新幹線はCrash Avoidanceの原則に基づくスタンドアロンシステムです。
Crash Avoidanceの原則とは平面交差のない高速旅客鉄道専用線と、速度を制御し、絶対に衝突を防ぐATCシステム(Automatic Train Control、自動列車制御装置)の2つの仕組みにより、衝突の可能性を完全に排除するという基本思想です。
一方、欧州を中心に発展した高速鉄道は、在来線や貨物列車と線路を共有するInteroperabilityの考えに基づいています。これは既存インフラの活用とネットワークの拡大を重視しているためです。

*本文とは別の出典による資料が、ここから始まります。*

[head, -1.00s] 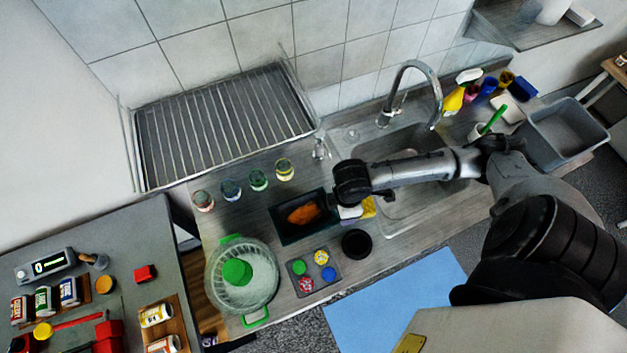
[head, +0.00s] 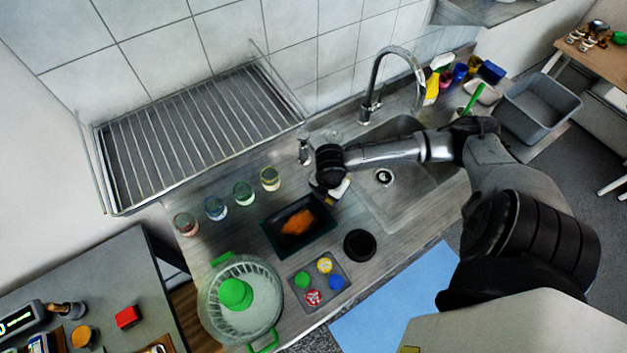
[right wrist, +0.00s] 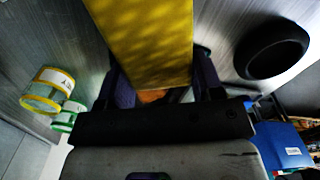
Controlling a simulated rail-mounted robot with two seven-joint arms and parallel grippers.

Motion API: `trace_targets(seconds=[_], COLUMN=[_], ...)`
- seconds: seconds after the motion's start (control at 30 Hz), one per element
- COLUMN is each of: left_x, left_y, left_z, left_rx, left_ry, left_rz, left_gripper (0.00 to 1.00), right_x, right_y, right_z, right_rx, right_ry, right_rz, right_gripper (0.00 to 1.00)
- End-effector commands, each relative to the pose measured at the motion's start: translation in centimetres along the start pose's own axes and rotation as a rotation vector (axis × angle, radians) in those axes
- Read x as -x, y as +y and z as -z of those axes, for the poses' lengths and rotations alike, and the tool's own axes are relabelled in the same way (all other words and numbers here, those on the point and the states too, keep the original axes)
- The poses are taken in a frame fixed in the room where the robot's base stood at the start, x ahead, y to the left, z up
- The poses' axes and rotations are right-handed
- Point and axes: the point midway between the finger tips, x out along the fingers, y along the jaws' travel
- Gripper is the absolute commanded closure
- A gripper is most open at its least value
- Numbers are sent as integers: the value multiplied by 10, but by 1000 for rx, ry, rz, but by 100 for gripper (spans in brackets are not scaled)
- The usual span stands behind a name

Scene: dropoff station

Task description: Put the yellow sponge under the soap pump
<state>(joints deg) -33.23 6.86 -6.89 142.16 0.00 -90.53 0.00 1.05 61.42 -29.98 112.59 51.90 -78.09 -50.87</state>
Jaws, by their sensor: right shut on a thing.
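The yellow sponge (right wrist: 150,40) is between the fingers of my right gripper (right wrist: 163,88) in the right wrist view, and the gripper is shut on it. In the head view my right gripper (head: 331,186) is over the counter, between the dark tray and the sink, and my wrist hides most of the sponge. A small metallic soap pump (head: 304,150) stands at the back of the counter, just behind and left of the gripper. The gripper is apart from it in the picture. My left gripper is not in view.
A dark tray (head: 270,232) with an orange item lies in front of the gripper. Several glass jars (head: 270,179) stand to the left. The sink (head: 408,195) and tall faucet (head: 372,85) are to the right. A black round dish (head: 360,245) sits near the front.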

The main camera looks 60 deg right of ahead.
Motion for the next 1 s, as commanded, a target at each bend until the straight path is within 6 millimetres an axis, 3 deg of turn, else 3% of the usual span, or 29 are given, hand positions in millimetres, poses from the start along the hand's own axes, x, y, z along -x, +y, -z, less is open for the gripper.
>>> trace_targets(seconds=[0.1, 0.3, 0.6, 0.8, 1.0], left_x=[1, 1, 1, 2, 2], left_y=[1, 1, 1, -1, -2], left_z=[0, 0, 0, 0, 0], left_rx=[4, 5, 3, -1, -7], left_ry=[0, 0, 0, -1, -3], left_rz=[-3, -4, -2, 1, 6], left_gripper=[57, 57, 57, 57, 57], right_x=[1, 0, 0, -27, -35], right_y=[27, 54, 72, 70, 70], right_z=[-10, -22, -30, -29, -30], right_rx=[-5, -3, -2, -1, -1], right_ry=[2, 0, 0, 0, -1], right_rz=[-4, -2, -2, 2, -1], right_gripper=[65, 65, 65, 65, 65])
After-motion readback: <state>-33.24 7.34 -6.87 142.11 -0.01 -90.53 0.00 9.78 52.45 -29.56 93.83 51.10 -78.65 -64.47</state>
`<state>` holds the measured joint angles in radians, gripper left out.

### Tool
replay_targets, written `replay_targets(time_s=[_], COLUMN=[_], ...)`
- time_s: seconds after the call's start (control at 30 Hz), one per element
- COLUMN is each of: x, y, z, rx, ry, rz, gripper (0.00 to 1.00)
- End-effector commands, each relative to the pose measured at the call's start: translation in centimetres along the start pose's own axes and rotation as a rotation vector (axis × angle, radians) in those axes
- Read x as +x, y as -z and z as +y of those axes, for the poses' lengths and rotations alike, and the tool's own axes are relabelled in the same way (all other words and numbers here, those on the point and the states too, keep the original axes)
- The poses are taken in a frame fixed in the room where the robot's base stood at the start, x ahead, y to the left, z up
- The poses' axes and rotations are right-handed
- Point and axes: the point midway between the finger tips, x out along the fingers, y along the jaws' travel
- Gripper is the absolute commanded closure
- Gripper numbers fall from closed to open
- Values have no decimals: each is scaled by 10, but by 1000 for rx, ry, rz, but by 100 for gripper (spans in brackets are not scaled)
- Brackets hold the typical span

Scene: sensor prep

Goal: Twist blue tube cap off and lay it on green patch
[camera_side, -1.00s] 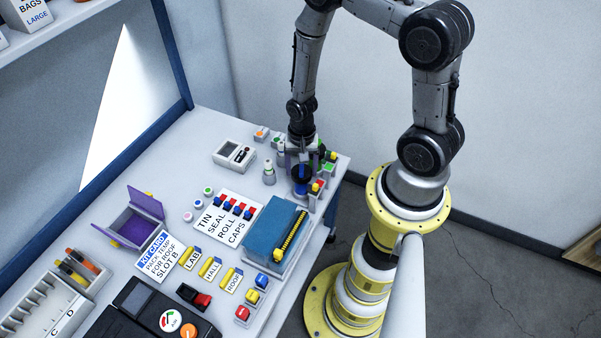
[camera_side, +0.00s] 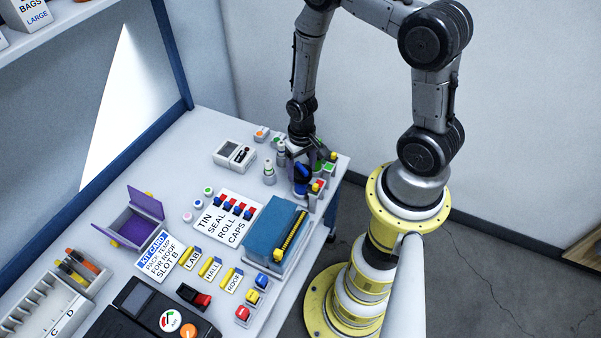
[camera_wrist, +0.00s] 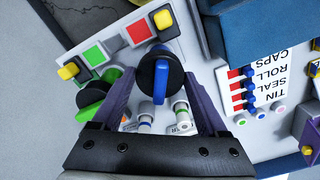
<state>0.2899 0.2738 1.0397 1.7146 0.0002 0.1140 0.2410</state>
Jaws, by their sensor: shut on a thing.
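The blue cap (camera_wrist: 161,80) shows in the wrist view as a blue grip bar on a round black disc. My gripper (camera_wrist: 160,79) is shut on it, with one dark finger on each side. In the side view the blue cap (camera_side: 302,173) is partly hidden under my gripper (camera_side: 302,165). The tube below it is hidden, so I cannot tell whether the cap is loose. The green patch (camera_wrist: 95,56) lies bare on a pale tray at upper left in the wrist view. A red patch (camera_wrist: 138,32) lies beside it.
A green knobbed part (camera_wrist: 94,100) is close by my left finger in the wrist view. Yellow-topped blocks (camera_wrist: 163,19) stand by the patches. Small bottles (camera_side: 269,172) stand left of my gripper. A blue box (camera_side: 268,230) is nearer the camera.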

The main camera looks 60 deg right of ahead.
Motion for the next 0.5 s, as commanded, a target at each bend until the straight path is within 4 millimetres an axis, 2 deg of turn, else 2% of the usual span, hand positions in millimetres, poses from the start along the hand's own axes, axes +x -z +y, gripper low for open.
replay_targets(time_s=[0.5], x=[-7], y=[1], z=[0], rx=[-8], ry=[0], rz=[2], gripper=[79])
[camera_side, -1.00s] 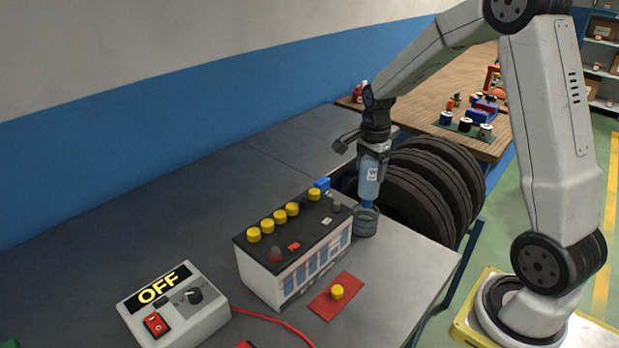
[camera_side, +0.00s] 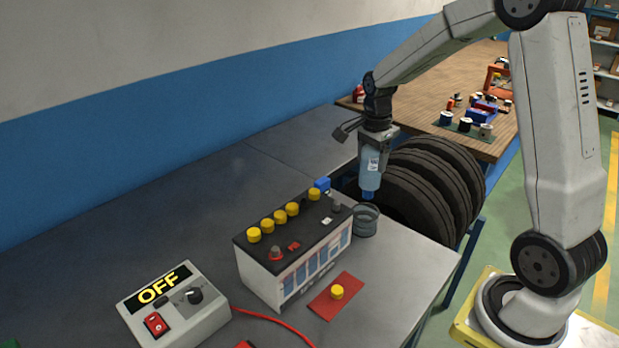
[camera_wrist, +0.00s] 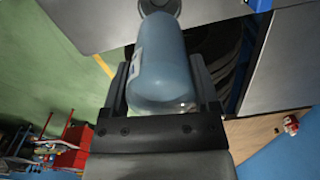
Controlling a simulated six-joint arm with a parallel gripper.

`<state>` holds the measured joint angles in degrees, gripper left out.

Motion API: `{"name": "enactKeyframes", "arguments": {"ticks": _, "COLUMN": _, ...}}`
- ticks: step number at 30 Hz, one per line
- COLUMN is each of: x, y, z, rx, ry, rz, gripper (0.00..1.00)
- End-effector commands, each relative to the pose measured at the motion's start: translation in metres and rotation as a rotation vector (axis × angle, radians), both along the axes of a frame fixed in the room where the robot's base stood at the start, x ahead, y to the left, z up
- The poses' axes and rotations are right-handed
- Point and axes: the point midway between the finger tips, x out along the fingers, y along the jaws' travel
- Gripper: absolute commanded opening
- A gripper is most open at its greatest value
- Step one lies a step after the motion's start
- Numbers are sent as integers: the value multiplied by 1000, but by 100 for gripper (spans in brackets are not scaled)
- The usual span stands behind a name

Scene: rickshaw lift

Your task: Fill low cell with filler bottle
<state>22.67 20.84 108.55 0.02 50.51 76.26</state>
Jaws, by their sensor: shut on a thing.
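The filler bottle (camera_side: 371,168) is pale blue with a white label and a blue nozzle pointing down. In the wrist view the bottle (camera_wrist: 160,65) sits between both fingers of my gripper (camera_wrist: 165,85). The battery (camera_side: 296,252) stands left of the cup, white with a black top. Several yellow caps (camera_side: 279,217) line its top. One yellow cap (camera_side: 337,292) lies on a red mat (camera_side: 334,302) in front. I cannot make out the open low cell.
A control box (camera_side: 172,308) reading OFF stands at the front left, with a red cable (camera_side: 275,322). Tyres (camera_side: 440,185) stand behind the cup. A wooden bench (camera_side: 425,105) with parts is at the back. The grey bench is clear at left.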

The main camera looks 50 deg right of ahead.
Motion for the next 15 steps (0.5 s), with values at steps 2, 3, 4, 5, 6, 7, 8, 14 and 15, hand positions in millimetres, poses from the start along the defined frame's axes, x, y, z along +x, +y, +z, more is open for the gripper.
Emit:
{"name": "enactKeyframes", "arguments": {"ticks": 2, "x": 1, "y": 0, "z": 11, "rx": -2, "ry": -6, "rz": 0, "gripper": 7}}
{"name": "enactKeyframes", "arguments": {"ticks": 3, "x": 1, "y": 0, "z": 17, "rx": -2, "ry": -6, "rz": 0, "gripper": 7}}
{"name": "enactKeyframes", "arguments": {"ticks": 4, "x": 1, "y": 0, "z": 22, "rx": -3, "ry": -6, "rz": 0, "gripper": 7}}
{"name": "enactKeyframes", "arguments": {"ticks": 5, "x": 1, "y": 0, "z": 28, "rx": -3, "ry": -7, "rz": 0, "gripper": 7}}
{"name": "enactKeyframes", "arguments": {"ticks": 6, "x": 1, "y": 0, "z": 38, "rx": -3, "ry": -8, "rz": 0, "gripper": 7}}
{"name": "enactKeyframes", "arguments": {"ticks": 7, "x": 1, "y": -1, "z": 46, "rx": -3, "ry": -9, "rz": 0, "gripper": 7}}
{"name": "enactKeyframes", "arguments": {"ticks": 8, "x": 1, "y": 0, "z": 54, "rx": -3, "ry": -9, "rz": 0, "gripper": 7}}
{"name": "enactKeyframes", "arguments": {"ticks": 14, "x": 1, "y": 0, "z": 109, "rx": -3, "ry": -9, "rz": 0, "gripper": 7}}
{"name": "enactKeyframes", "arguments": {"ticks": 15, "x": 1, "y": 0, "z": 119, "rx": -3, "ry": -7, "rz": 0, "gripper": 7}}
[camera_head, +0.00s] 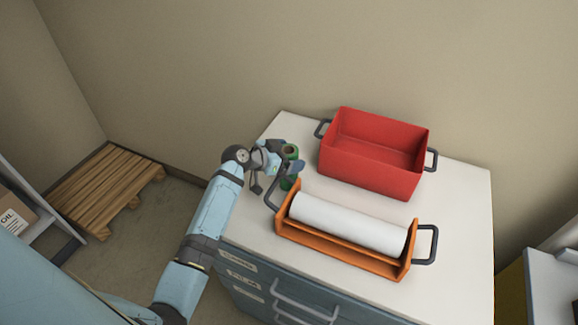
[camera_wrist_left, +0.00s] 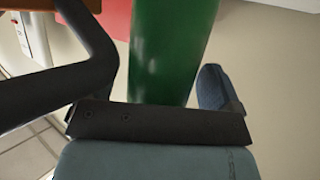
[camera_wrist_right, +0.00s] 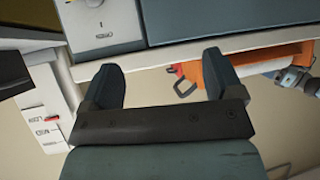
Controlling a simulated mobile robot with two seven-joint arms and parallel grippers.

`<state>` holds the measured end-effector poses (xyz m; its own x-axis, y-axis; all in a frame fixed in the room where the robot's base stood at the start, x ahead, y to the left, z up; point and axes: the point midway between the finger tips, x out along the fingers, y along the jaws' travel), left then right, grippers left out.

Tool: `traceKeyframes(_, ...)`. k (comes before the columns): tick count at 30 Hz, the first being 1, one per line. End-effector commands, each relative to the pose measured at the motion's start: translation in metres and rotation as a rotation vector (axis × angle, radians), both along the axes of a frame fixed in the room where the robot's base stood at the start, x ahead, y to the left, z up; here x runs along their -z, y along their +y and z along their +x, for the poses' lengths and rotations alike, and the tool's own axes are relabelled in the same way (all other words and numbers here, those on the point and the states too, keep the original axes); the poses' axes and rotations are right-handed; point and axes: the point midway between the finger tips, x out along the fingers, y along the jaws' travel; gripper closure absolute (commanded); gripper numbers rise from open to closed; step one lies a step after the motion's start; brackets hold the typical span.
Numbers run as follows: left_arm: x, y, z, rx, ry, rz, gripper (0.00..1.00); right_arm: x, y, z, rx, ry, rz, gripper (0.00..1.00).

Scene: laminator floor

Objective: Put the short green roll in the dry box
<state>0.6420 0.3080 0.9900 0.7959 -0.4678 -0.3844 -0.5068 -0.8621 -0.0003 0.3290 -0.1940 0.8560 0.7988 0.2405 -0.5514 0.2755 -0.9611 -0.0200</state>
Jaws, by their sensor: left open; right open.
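The short green roll (camera_head: 291,151) stands upright on the white cabinet top, left of the red box. My left gripper (camera_head: 277,166) is at the roll, open, and partly covers it. In the left wrist view the green roll (camera_wrist_left: 172,45) rises just ahead of the palm, beside the one visible finger (camera_wrist_left: 217,88); the other finger is hidden behind a dark handle. An open red box (camera_head: 372,150) stands at the back of the top and looks empty; no label reading dry box shows. My right gripper (camera_wrist_right: 163,80) is open and empty, outside the head view.
An orange cradle (camera_head: 342,249) with a white roll (camera_head: 347,222) lies in front of the red box. Its left dark handle (camera_wrist_left: 60,70) is very close to my left gripper. A wooden pallet (camera_head: 105,188) lies on the floor at left. The cabinet top's right side is clear.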

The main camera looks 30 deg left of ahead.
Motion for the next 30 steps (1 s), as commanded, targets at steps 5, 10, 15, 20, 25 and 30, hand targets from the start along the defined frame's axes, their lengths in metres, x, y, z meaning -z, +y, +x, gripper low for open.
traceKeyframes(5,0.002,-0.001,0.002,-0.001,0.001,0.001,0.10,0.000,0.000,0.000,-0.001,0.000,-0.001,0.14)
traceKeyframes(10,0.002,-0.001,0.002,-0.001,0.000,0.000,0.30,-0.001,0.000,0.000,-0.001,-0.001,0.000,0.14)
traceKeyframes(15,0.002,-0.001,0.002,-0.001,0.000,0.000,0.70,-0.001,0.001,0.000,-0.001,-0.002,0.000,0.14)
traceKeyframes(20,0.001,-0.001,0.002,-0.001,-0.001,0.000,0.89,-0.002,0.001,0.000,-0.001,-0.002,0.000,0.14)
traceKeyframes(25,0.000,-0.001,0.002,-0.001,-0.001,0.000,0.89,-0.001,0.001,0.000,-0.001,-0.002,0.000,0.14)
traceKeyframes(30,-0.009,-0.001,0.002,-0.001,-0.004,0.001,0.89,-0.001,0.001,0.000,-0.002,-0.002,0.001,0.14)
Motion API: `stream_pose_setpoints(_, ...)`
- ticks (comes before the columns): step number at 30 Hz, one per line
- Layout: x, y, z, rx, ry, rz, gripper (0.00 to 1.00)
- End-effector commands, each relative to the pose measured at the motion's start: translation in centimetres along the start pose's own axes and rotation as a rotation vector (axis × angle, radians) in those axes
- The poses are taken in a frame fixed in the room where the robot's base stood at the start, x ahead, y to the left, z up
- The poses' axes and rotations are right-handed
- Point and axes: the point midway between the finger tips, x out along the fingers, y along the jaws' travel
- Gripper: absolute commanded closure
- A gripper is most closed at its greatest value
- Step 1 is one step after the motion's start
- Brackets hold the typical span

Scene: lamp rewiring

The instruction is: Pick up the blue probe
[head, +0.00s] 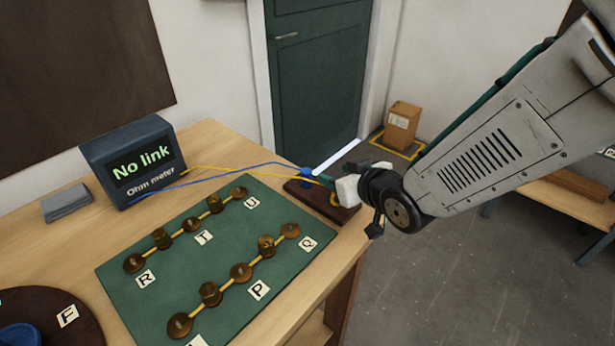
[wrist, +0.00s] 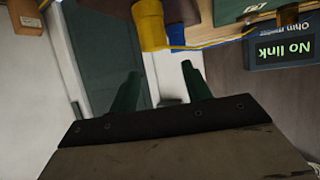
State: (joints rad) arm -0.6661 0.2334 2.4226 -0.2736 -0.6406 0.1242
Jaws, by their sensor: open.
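The blue probe (head: 307,171) is at the back of a dark brown holder (head: 347,214) on the table's right end, with a blue wire running to the ohm meter (head: 130,162). In the wrist view the blue probe (wrist: 178,40) is partly behind the yellow probe (wrist: 150,24). My gripper (head: 321,180) has its green fingers close to the probes in the head view, partly covering them. In the wrist view my gripper (wrist: 160,70) is open and empty, with both probes beyond its fingertips. I cannot tell whether it touches either probe.
The meter reads "No link". A green board (head: 225,255) with brass terminals and letter tags lies left of the holder. A dark round tray (head: 60,325) is at the lower left, and a grey block (head: 67,203) is beside the meter.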

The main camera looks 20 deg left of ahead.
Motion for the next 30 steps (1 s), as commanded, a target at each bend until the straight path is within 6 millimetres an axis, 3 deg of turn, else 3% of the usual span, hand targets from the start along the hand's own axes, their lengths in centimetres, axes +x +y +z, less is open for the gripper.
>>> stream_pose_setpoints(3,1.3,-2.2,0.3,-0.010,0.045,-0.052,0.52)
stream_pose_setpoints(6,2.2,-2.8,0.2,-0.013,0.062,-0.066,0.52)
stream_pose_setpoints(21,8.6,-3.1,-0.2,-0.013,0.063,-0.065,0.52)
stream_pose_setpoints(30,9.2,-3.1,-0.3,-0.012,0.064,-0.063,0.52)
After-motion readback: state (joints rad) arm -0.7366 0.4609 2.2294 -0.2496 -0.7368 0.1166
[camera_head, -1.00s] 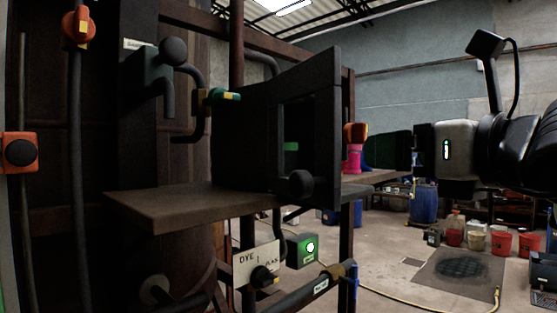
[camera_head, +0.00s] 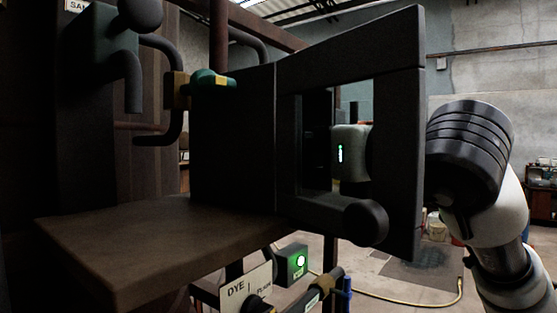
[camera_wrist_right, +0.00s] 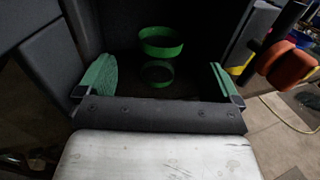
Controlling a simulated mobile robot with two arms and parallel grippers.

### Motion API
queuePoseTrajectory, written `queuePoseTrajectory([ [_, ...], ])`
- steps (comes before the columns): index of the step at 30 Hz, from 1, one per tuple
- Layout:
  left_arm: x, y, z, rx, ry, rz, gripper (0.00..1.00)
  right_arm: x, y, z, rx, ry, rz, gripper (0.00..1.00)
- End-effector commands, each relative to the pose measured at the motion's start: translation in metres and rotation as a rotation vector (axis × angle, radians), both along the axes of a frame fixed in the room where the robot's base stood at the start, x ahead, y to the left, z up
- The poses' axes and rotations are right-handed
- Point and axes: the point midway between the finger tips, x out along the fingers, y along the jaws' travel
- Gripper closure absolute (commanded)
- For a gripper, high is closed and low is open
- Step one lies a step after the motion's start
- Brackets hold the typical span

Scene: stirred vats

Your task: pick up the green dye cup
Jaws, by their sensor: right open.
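A green cup (camera_wrist_right: 161,43) stands inside a dark recess in the right wrist view. A smaller green ring (camera_wrist_right: 157,73) shows just below it; I cannot tell whether it is part of the cup. My right gripper (camera_wrist_right: 164,80) is open, with its green-padded fingers wide apart. The cup lies ahead, between the lines of the fingers and apart from them. In the head view the cup and the fingers are hidden behind the dark cabinet (camera_head: 233,140) and its open, windowed door (camera_head: 400,130). My left gripper is not in view.
The open door with its round knob (camera_head: 365,222) stands close beside my right arm. A brown shelf (camera_head: 160,245) juts out below the cabinet. In the wrist view, an orange-red object (camera_wrist_right: 287,63) and a yellow one (camera_wrist_right: 241,64) are at the right.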

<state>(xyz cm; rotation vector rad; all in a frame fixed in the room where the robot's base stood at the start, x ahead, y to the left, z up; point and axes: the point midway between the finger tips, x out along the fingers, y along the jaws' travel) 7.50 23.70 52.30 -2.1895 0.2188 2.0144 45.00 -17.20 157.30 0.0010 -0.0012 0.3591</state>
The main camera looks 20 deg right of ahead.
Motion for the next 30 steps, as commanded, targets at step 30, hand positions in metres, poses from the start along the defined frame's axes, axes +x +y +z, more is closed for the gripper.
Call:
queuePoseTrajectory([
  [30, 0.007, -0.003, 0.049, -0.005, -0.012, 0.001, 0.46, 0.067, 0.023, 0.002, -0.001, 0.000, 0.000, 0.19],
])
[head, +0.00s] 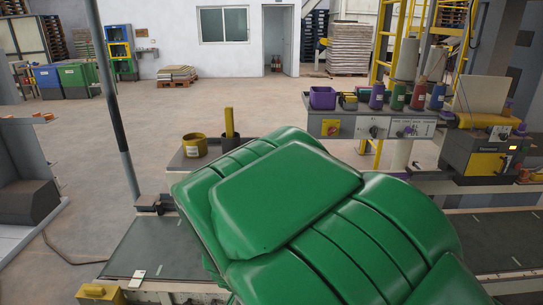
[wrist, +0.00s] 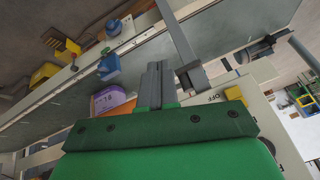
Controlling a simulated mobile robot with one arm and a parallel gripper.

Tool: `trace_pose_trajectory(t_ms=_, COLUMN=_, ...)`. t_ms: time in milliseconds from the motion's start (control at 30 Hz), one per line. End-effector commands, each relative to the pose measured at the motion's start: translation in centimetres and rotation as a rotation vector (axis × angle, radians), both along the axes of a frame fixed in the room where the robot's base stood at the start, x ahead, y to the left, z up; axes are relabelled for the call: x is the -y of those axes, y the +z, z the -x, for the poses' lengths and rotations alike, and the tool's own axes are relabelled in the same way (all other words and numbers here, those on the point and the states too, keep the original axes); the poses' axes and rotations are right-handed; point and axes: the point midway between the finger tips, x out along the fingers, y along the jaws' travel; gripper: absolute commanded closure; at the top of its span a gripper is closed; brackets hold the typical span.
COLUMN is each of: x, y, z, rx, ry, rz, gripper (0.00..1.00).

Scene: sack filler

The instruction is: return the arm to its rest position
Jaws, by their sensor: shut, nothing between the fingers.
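My gripper (wrist: 158,68) shows in the wrist view, its two grey fingers close together with nothing between them. They stick out beyond the green body of my wrist. A purple labelled container (wrist: 107,99) is just left of the fingers, and a blue container (wrist: 109,67) lies farther up and left. I cannot tell how far the fingers are from them. In the head view my green arm fills the lower middle and hides the gripper and part of the conveyor bench.
A shelf panel (head: 380,127) with coloured spools and a purple bin (head: 322,97) stands right of my arm. A yellow and black machine (head: 485,152) is farther right. A grey post (head: 115,100) and a yellow tub (head: 194,145) are left. Open floor lies behind.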

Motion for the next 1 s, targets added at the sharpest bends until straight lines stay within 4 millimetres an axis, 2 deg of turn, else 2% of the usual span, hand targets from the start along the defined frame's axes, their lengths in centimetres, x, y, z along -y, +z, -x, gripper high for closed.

高速旅客鉄道専用線とは、重い機関車に牽引される貨物鉄道や、ブレーキ性能の高くない在来旅客鉄道と、軌道を完全に分離するものです。これにより、貨物鉄道列車や在来旅客列車との衝突のリスクを排除します。
高速旅客鉄道専用線には、踏切も1つもありません。踏切を排除することにより、有害性もしくは可燃性のある貨物を積載するタンクローリー等を含めた、あらゆる道路交通との衝突のリスクを排除します。
ATC(Automatic Train Control)は、高速旅客鉄道列車同士の衝突と、速度超過を防ぐシステムです。
高速旅客鉄道専用線の採用により、高度なATCシステムは専用軌道上で、全ての列車を管理することができます。これにより、高速旅客列車同士の衝突と、速度超過を防ぎます。
ATCシステムが専用旅客鉄道のために設計されたものであることから、ハードウェア・ソフトウェアはとてもシンプルで、また列車乗務員による取扱いを簡素にします。
例えば、東海道新幹線のATCシステムは、50年にわたって、列車同士の衝突を防ぎ、安全で信頼のある高速旅客鉄道輸送を維持しています。